--- BEGIN DATA EXCERPT ---
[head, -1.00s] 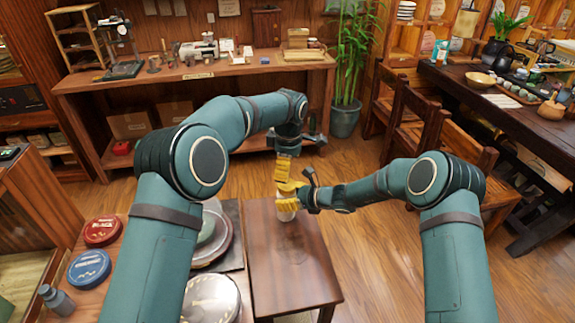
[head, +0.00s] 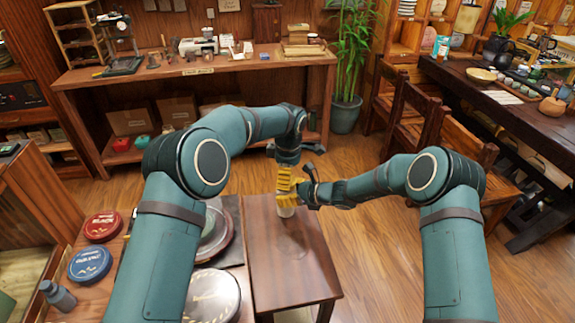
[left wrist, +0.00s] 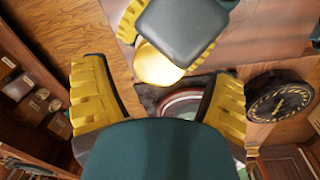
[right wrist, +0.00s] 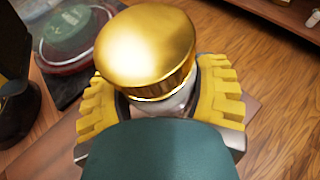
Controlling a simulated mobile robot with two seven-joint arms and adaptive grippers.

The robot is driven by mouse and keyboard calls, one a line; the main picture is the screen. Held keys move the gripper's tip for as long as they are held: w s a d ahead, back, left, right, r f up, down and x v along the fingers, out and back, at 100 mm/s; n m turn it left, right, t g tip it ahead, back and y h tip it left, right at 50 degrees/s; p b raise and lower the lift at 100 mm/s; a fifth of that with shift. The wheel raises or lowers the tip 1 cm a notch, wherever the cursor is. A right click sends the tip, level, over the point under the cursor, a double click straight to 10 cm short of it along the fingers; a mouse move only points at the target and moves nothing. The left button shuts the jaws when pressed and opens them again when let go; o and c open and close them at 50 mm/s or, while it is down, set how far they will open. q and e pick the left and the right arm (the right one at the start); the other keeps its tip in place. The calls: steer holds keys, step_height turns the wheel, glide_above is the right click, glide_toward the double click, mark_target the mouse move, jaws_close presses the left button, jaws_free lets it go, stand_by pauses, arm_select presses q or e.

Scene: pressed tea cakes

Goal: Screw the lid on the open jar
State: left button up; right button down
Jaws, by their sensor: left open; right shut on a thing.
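The jar (head: 285,211) is pale and stands upright over the small dark wooden table, with its lower part showing below my right gripper (head: 289,196). My right gripper is shut around the jar's body; the clear body (right wrist: 178,103) shows between its fingers in the right wrist view. The gold lid (right wrist: 147,50) sits on top of the jar there. Whether it is screwed tight I cannot tell. My left gripper (head: 284,180) points down just above the jar. In the left wrist view its fingers are open and apart, with the lid (left wrist: 157,65) beyond them, not gripped.
The small table (head: 305,265) is otherwise clear. To its left, a lower surface holds round tins, a red one (head: 103,226) and a blue one (head: 90,263), and a grey bottle (head: 57,296). Wooden chairs (head: 440,135) stand to the right.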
--- END DATA EXCERPT ---
* **OBJECTIVE**
Starting with the line that contains "State: left button up; right button down", repeat each line through the last one exactly as it appears. Include both ends and nothing more.

* **RESULT BELOW**
State: left button up; right button down
Jaws, by their sensor: left open; right shut on a thing.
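The jar (head: 285,211) is pale and stands upright over the small dark wooden table, with its lower part showing below my right gripper (head: 289,196). My right gripper is shut around the jar's body; the clear body (right wrist: 178,103) shows between its fingers in the right wrist view. The gold lid (right wrist: 147,50) sits on top of the jar there. Whether it is screwed tight I cannot tell. My left gripper (head: 284,180) points down just above the jar. In the left wrist view its fingers are open and apart, with the lid (left wrist: 157,65) beyond them, not gripped.
The small table (head: 305,265) is otherwise clear. To its left, a lower surface holds round tins, a red one (head: 103,226) and a blue one (head: 90,263), and a grey bottle (head: 57,296). Wooden chairs (head: 440,135) stand to the right.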

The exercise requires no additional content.